- _Your objective_
Print the range of lines that opens with the line containing "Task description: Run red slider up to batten" and closes with the last line of the listing. Include both ends; print nothing more.

►

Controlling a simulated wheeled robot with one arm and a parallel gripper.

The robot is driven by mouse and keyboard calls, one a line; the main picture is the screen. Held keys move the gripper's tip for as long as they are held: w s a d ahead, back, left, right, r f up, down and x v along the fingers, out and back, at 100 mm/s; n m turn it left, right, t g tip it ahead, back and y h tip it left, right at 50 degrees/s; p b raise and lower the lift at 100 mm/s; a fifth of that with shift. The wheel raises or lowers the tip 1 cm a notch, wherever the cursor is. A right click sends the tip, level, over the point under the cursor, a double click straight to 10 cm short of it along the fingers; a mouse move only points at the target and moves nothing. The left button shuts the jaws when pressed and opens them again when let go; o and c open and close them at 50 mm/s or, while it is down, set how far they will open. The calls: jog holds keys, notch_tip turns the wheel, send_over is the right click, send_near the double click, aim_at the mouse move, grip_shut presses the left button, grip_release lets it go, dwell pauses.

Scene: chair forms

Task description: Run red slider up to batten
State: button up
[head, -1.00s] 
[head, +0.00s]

◄

- _Complete output_
Task description: Run red slider up to batten
State: button up
[head, -1.00s] 
[head, +0.00s]

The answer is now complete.